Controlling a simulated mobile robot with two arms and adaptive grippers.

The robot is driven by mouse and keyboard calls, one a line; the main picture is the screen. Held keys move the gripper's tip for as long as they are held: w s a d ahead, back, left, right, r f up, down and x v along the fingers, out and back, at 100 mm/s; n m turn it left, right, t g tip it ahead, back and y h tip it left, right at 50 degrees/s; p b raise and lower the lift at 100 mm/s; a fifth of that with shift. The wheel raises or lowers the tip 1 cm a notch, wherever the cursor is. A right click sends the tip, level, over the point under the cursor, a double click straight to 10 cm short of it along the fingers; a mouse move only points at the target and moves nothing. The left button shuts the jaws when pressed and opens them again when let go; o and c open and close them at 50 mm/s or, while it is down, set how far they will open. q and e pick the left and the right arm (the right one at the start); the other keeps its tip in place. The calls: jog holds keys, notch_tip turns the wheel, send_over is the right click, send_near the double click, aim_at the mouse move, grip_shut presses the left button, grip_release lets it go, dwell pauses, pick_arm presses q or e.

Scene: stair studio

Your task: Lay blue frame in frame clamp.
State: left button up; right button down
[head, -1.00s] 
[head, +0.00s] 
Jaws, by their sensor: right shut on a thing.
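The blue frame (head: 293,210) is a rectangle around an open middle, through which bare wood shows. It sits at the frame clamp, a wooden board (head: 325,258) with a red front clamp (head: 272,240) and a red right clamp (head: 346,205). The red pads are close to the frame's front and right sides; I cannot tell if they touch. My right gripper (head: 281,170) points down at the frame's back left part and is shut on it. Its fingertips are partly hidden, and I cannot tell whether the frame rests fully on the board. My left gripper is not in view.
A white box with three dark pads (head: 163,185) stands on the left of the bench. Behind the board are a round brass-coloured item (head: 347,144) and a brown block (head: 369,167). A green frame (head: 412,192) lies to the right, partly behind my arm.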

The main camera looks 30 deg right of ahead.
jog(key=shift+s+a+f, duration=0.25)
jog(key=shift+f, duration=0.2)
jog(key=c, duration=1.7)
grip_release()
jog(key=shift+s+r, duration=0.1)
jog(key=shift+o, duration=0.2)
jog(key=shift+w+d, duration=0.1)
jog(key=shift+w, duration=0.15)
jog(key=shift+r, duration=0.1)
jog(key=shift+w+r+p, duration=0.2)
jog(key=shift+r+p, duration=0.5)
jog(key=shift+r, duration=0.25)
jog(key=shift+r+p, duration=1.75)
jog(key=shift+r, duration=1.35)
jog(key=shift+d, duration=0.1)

::::::

:: Task to complete ::
Write the data from above out again, exactly.

:: Correct output ::
Controlling a simulated mobile robot with two arms and adaptive grippers.

The robot is driven by mouse and keyboard calls, one a line; the main picture is the screen. Held keys move the gripper's tip for as long as they are held: w s a d ahead, back, left, right, r f up, down and x v along the fingers, out and back, at 100 mm/s; n m turn it left, right, t g tip it ahead, back and y h tip it left, right at 50 degrees/s; p b raise and lower the lift at 100 mm/s; a fifth of that with shift. The wheel raises or lowers the tip 1 cm a notch, wherever the cursor is. A right click sends the tip, level, over the point under the cursor, a double click straight to 10 cm short of it along the fingers; a mouse move only points at the target and moves nothing. The left button shuts the jaws when pressed and opens them again when let go; o and c open and close them at 50 mm/s or, while it is down, set how far they will open. q and e pick the left and the right arm (the right one at the start); the other keeps its tip in place. The calls: jog holds keys, notch_tip turns the wheel, send_over is the right click, send_near the double click, aim_at the mouse move, grip_shut presses the left button, grip_release lets it go, dwell pauses, pick_arm presses q or e.

Scene: stair studio

Your task: Lay blue frame in frame clamp.
State: left button up; right button down
[head, -1.00s] 
[head, +0.00s] 
Jaws, by their sensor: right shut on a thing.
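The blue frame (head: 293,210) is a rectangle around an open middle, through which bare wood shows. It sits at the frame clamp, a wooden board (head: 325,258) with a red front clamp (head: 272,240) and a red right clamp (head: 346,205). The red pads are close to the frame's front and right sides; I cannot tell if they touch. My right gripper (head: 281,170) points down at the frame's back left part and is shut on it. Its fingertips are partly hidden, and I cannot tell whether the frame rests fully on the board. My left gripper is not in view.
A white box with three dark pads (head: 163,185) stands on the left of the bench. Behind the board are a round brass-coloured item (head: 347,144) and a brown block (head: 369,167). A green frame (head: 412,192) lies to the right, partly behind my arm.

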The main camera looks 30 deg right of ahead.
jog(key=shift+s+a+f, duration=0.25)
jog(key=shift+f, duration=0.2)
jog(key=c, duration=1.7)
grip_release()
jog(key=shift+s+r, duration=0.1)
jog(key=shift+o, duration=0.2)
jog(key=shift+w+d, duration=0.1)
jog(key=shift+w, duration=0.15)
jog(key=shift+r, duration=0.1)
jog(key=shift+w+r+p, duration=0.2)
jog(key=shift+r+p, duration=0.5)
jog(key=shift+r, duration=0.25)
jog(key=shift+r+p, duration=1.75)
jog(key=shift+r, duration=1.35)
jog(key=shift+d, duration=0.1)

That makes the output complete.